Shift from Cash to Non-Cash Collateral
Ramakrishnan said there is now a preference among banks to shift from cash to non-cash collateral so that assets can be taken off the balance sheet, thus reducing the amount of capital they are required to hold. A number of financial institutions have tried to move assets off their balance sheet using different accounting treatments in an attempt to reduce their leverage ratio and subsequently the amount of capital they are required to hold, he said.
Ramakrishnan said financial institutions have tried to explain to regulators that some of the assets on their balance sheets were held on clients' behalf and so should not be treated as a liability; those assets, they argued, should go into a separate, segregated account.
"This [holding of assets on behalf of clients] is true not only in the client-clearing world but also for bilateral trades. When financial institutions hold collateral [assets] from their counterparties, they are holding those assets to safeguard against the default of their counterparties, but when financial institutions put those collateral [assets] on their balance sheet, that's when Basel III kicks in," he said.
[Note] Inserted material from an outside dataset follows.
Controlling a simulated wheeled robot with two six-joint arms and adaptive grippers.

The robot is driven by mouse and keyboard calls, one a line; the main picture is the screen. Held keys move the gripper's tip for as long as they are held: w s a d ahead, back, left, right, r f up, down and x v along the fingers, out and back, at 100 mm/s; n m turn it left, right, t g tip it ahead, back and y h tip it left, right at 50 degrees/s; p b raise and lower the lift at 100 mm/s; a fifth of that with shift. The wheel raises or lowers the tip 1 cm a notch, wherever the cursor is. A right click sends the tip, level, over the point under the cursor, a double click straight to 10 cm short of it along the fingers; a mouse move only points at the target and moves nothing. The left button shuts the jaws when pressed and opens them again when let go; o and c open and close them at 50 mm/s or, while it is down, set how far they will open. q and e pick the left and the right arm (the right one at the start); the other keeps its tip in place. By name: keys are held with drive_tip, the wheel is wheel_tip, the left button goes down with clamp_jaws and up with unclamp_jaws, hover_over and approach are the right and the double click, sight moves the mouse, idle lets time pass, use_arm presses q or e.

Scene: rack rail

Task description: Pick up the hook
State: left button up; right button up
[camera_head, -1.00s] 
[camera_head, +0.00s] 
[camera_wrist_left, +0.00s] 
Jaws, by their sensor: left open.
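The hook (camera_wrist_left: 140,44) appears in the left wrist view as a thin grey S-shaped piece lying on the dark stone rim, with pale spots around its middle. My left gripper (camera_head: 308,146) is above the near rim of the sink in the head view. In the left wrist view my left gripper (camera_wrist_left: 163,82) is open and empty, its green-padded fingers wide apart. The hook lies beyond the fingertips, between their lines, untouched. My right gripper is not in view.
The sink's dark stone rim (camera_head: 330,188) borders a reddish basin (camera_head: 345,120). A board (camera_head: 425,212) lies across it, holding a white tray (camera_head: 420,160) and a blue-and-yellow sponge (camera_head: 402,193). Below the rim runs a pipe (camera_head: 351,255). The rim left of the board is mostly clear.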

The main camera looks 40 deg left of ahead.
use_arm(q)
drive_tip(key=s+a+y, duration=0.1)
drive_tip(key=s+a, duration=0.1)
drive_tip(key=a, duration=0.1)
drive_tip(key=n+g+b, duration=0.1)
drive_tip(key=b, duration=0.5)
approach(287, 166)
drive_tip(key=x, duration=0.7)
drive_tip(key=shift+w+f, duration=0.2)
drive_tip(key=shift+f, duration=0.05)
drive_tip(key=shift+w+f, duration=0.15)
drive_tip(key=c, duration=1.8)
Separating Clients' Assets into a Segregated Account
Ramakrishnan said some financial institutions have begun the process of separating the assets they received from their clients as collateral into a third-party segregated account so that they will not be affected by the leverage ratio calculation.
Some financial institutions have argued that they are addressing credit and market risk concerns by exchanging initial and variation margin with their counterparties, and that the additional capital requirements in the form of leverage ratio for holding clients' assets on their balance sheet is "penalising them again". Banks are required to start exchanging initial and variation margin on January 1, 2018.
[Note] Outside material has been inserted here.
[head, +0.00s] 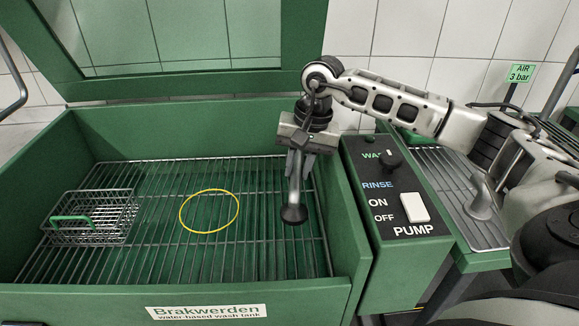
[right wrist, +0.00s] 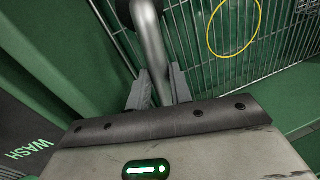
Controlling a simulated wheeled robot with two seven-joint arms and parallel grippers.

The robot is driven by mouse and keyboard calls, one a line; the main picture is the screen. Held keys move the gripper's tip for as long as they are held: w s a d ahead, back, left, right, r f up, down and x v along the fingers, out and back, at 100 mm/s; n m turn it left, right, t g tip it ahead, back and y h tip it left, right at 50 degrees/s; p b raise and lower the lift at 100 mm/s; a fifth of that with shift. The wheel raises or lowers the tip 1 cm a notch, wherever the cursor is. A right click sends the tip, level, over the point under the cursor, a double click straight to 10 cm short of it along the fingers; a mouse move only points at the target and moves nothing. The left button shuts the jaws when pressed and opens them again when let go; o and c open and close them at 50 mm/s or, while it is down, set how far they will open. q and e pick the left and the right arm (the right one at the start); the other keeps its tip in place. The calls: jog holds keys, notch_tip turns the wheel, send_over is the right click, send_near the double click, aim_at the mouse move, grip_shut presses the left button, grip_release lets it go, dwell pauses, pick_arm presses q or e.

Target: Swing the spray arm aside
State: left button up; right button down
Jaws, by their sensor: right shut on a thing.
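The spray arm (head: 294,190) is a grey metal tube with a dark round nozzle at its lower end. It hangs over the right side of the green wash tank (head: 190,116). My right gripper (head: 299,155) is shut on the tube from above. In the right wrist view the tube (right wrist: 153,45) runs between the two fingers of my right gripper (right wrist: 160,85). The upper part of the spray arm is hidden behind my gripper in the head view. My left gripper is not in view.
A wire basket (head: 92,222) with a green handle stands on the rack at left. A yellow ring (head: 210,230) marks the rack's middle. The control box (head: 395,200) with its white pump switch stands at right, beside a ribbed drain tray (head: 440,165). The tank's lid (head: 190,83) is raised.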

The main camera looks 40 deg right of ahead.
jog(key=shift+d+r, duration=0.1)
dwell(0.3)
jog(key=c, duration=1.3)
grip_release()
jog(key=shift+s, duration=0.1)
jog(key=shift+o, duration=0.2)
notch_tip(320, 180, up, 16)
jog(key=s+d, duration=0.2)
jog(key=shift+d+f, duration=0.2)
Initial and Variation Margin: New Regulatory Requirements
The new requirements for financial institutions to exchange initial and variation margin as part of the over-the-counter derivatives reforms have given rise to another concern: potentially insufficient collateral in the market for participants involved in OTC derivatives trades.
Regulators require market participants to exchange initial margin mainly to counter credit and default risks posed by their counterparties. Variation margin seeks to address market risk due to fluctuations in trade prices and market volatility, and it is therefore exchanged throughout the life of a swap.
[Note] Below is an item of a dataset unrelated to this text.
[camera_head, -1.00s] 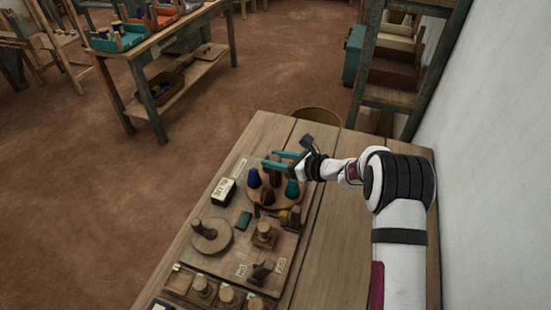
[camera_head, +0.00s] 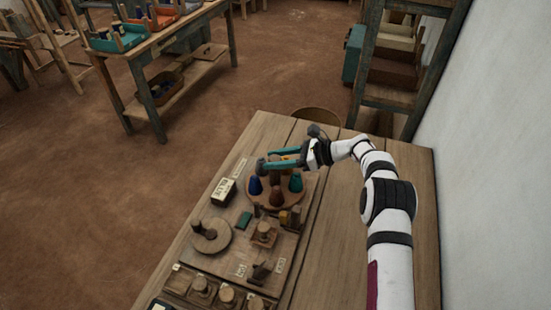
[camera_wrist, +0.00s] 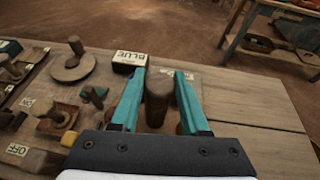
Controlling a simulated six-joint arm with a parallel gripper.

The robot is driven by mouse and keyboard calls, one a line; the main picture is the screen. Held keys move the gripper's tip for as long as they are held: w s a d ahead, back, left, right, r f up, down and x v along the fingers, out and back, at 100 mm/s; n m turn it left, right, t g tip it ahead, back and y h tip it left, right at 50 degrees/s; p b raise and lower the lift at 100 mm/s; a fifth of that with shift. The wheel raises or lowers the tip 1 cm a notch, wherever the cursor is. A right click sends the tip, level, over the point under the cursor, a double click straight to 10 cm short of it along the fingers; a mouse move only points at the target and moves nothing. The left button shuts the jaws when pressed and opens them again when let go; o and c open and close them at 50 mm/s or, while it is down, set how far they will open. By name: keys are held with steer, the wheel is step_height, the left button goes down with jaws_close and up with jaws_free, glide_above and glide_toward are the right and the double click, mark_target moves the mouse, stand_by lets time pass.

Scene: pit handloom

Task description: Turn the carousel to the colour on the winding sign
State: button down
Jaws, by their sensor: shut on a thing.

Market participants usually post initial margin in the form of non-cash collateral, mainly securities. Variation margin, however, is predominantly in cash.
When a bank carries out a bilateral trade and posts, say, a particular bond as collateral, that collateral is locked in with a custodian, Ramakrishnan said.
"All the rules stipulate that banks have to separate the collateral with a third-party custodian. Unless market participants have enough volume, there are not many market participants who can find alternative assets to post as initial or variation margin," he said.
Dearth of Liquid Sovereign Bonds in Asia
When a market participant uses a particular bond to pay initial margin, it is not allowed to rehypothecate that asset for future transactions. The restrictions now on rehypothecation, which no longer allow market participants to reuse collateral for new OTC derivatives transactions, have further exacerbated the issue about insufficient eligible collateral in the market.
The issue is more pronounced in Asia due to the dearth of liquid sovereign bonds which can be considered eligible collateral, said Andrew Pal, consultant at DerivAsia in Singapore. Singapore government bonds – which are accepted only by the Singapore Exchange – and Thai government bonds, for example, are not considered eligible collateral by most central counterparties (“CCPs”) based on current market practice, he said.
Japanese Government Bonds the only Eligible Collateral in Asia
Aside from Japanese government bonds, none of the sovereign bonds in Asia are recognised as eligible collateral by market participants, said Ramakrishnan. Even if a sovereign bond is highly rated, if it is not sufficiently liquid, it would be impossible for market participants to post such sovereign bond as initial margin, he said.
"You have to look at the volume of sovereign bonds that is available in the respective markets that can be used as initial and variation margin," he said.
Some market sources pointed to Singapore government bond as an example, which they said, despite its high ratings compared with other sovereign bonds in the region, is still not as widely accepted as collateral because it is considered not sufficiently liquid.
Paradox More Prominent in Asia
Pal said the paradox is more prominent in Asia because of the smaller pool of collateral in this region compared with Europe and the U.S., and fewer market participants in OTC derivatives and futures clearing. The problem is further compounded by the fact that CCPs in this region do not recognise the sovereign bonds in each other's jurisdictions as eligible collateral, apart from Japanese government bonds and U.S. Treasuries.
"CCPs should work together to recognise the collateral in each other's jurisdictions. Singapore Exchange for example, has been lobbying other CCPs to accept Singapore government bonds as eligible collateral," he said.
Pal also pointed to another problem which is that of infrastructure. Market participants in Asia use mainly cash as collateral. He said buy-side such as asset managers is currently not prepared to use non-cash collateral and neither does it have the infrastructure not to use cash which is not in line with global best practice. "Asset managers don't have the operational infrastructure nor back office experience," he added.
CCPs, on the other hand, have not yet considered non-cash collateral to be a scalable alternative, Pal said.